Golden Ladder of Giving–As taught by Maimonides (1135-1204), great Hebrew scholar: to give reluctantly, the gift of the hand, but not of the heart; to give cheerfully, but not in proportion to need; to give cheerfully and proportionately, but not until solicited; to give cheerfully, proportionately, and unsolicited, but to put the gift into the poor person’s hand, thus creating shame; to give in such a way that the distressed may know their benefactor, without being known to him / her; to know the objects of our bounty, but be unknown to them; to give so that the benefactor may not know those whom he / she has relieved, and they shall not know him / her; to prevent poverty by teaching a trade, setting up people in business, or in some other way preventing the need of charity  (adapted from Building Your Own Theology, by R. Gilbert)      

Golden Rule, negative and positive formulations--Confucius, in the 6th century BC, is generally credited with the negative version of this universal principle: "Do not do unto others what thou wouldst not they should do unto you" The Jewish sage Hillel provided a slightly different version in 30 BC: "What is hateful to you, do not to your neighbor."  In his Sermon on the Mount, Jesus gave us the positive version: "All things whatsoever ye would men do to you, do ye even so to them." See also The Platinum Rule.

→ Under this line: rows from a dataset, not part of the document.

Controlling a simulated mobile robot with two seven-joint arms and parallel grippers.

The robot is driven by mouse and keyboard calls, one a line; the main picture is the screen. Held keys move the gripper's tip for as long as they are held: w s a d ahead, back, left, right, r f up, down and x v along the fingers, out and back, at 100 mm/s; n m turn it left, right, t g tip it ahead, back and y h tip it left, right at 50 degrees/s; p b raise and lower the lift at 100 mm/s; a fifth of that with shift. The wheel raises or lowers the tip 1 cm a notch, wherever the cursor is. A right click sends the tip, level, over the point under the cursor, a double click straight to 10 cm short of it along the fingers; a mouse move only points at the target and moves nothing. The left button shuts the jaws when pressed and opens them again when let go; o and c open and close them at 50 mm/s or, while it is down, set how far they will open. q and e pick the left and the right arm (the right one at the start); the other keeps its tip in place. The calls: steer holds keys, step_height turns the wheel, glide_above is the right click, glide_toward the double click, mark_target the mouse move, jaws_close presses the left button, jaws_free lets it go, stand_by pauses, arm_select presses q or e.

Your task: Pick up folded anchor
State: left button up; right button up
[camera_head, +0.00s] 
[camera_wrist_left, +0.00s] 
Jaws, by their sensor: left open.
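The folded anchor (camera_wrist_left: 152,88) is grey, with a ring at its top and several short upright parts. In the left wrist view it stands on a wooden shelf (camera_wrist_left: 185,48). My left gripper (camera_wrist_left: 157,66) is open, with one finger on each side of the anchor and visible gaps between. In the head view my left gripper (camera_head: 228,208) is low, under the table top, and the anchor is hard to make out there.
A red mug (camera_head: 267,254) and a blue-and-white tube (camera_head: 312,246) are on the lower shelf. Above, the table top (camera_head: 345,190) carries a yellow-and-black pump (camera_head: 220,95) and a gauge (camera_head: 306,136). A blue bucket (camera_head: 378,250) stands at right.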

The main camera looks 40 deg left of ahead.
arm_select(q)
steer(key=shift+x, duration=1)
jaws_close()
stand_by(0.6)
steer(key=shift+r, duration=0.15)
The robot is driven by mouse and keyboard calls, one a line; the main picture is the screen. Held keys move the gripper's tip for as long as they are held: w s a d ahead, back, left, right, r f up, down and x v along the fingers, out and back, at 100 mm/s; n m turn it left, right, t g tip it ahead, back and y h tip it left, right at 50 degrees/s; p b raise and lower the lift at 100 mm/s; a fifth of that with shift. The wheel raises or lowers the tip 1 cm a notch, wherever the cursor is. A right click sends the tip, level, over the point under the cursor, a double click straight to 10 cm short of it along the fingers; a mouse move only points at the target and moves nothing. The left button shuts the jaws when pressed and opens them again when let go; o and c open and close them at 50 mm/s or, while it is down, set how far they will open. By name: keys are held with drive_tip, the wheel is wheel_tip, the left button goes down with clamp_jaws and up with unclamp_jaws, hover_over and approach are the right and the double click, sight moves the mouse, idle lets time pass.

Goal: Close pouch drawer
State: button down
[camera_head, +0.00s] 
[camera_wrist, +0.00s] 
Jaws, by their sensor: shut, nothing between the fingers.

Golden Rule,  expressions of in other religions-- Islam: "Hurt no one so that no one may hurt you." from the Prophet Muhammad's Last Sermon; Jainism:  "Just as pain is not agreeable to you, it is so with others.  Knowing this principle of equality treat others with respect and compassion."  from Suman Suttam verse 150 Buddhism: "Hurt not others in ways that you yourself would find hurtful." Udana-Varga 5:18 Hinduism: "This is the sum of duty: do not do to others what would cause pain if done to you." Mahabharata 5:1517

Good Samaritan, the parable of the--[He] said to Jesus, "And who is my neighbor?" Jesus replied, "A man fell victim to robbers as he went down from Jerusalem to Jericho.  They stripped and beat him and went off leaving him half-dead.  A priest happened to be going down that road, but when he saw him, he passed by on the opposite side.  Likewise a Levite came to the place, and when he saw him, he passed by on the opposite side.  But a Samaritan traveler who came upon him was moved with compassion at the sight.  He approached the victim, poured oil and wine over his wounds and bandaged them.  Then he lifted him up on his own animal, took him to an inn and cared for him.  The next day he took out two silver coins and gave them to the innkeeper with the instruction, 'Take care of him.  If you spend more than what I have given you, I shall repay you on my way back.'  Which of these three, in your opinion, was neighbor to the robbers' victim?"  He answered, "The one who treated him with mercy." Jesus said to him, "Go and do likewise." —from the Bible,  book of Luke 10: 29--37

Good Samaritan Laws--named for the Biblical parable of the Good Samaritan, United States' law prevents those who voluntarily assist people in need of immediate attention in emergencies from being sued.  In some European countries --most notably France--laws require that certain people provide such aid.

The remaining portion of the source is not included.